My feeling is, the same thing is happening with photography. I never wanted to be a photographer. I do not claim myself to be creative. I just liked taking pictures, playing around with each frame. Sometimes they came out nice, sometimes not - but there were never any expectations. With effectively unlimited memory cards and a backup battery, there is no limit to the number of photos you can take. Law of average dictates that out of a hundred or thousand tries, some would come out good. Digital camera and online photo sharing meant friends and strangers started seeing those, whether they wanted it or not. Some liked some pictures. Hell, one even won an "honorable" mention at the university organized photo contest. Of course I was happy and proud. I did not even enter the contest next year, or the years after, only because I could never remember the deadlines. Another landed up in CNN iReport. Taking a photo for me was never about entering a contest or gathering praise. although if they came as a byproduct I was too glad to bask in the glory.

Somewhere down the line, people started asking questions. Why I am not switching to a digital SLR. Why I do not use photoshop (it is another matter that most use illegal pirated version, which they should not be using at all) or post-process the images. Have I thought about reading about photographic techniques, or planning to enroll in courses. I held out. No digital SLR for me, because I am broke. I have no time to edit pictures and no inclination to readup technical details. And when I looked around, I saw people using fancy cameras and pirated softwares posting dull pictures, and garnering praise. The praise did not bother me so much, as did the general attitude that a costly camera must imply awesome pictures. In this era of artificial human interactions, what else one can expect!

When you do something spontaneously, it is mostly fun. When the same things starts becoming too technical, and you feel the pressure of expectations, the fun starts dissipating. I get asked often if I am not "tired" of studying. People identify studying as something they were forced to do as a kid, not as something you do because you want to know how nature works, or how you can positively affect human lives. Nothing forced is fun. Competitive activities can be fun, but mostly because you enjoy the competition and derive a pleasure out of vanquishing opponents.

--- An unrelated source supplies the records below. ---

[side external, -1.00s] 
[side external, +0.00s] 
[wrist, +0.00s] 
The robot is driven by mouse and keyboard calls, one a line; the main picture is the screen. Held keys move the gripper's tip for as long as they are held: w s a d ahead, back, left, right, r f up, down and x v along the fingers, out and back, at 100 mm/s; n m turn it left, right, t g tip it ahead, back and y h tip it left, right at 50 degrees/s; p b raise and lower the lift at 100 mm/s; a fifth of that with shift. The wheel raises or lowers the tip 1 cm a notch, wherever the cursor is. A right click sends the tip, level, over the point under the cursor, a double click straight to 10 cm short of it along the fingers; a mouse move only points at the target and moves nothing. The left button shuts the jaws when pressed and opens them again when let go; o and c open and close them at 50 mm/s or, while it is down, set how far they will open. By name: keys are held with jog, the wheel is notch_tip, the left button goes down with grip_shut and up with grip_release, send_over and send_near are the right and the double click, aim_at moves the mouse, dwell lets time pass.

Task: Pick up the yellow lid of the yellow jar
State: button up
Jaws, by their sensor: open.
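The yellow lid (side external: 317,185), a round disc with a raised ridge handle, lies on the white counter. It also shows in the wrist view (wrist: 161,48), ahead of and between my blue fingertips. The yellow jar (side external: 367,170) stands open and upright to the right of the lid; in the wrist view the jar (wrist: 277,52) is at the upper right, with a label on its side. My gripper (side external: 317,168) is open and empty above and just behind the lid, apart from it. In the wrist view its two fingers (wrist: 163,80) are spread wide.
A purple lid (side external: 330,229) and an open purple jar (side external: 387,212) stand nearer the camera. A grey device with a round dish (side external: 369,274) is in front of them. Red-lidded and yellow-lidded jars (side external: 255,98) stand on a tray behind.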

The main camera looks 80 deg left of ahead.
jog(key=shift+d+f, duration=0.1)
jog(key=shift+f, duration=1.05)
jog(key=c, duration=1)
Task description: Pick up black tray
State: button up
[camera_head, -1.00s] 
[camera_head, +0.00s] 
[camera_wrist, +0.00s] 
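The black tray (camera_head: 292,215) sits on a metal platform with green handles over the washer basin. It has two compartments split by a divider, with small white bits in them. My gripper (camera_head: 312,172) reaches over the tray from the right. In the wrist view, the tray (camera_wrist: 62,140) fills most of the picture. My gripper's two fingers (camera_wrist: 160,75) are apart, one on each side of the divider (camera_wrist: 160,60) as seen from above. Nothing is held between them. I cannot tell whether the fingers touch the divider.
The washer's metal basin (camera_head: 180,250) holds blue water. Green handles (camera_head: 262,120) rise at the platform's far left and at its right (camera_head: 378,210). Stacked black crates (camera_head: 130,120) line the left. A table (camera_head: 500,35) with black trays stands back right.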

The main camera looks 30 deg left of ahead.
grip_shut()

Anyway, I finally gave in. I should be migrating from my high-zoom point and shoot to a micro 4/3rd interchangeable lens camera soon. I am hoping it is worth the money, and worth the hassle of learning a new technology. Otherwise, another hobby would become a victim of peer pressure.

2 comments:

Anonymous said...

Nicely summed up. Even when you post your pictures on social networking sites comments come like - nice leading diagonal/bg smeared/minimalistic and stuffs like that. These technical parlance makes things very insipid and arid. What is more people tend to appreciate them more since they hold in high value those self-styled critics.

I personally am a travelohic (a little less than you) and lately I have stopped reading too much before visiting a place, especially about what to shoot. Since, by doing that you run the risk of going to Louvre, just to shoot Monalisam that too, at an angle of 33.3 degrees (you read it somewhere). In the lingo of the streets - it sucks so very much. You start to see things with a sunglass, which is not yours at the first place, at midnight.

dipthought said...

I know exactly what you mean. You know a trip is ruined when you look at the picture postcards in the gift shop, and start thinking how can I get such a picture! ;-)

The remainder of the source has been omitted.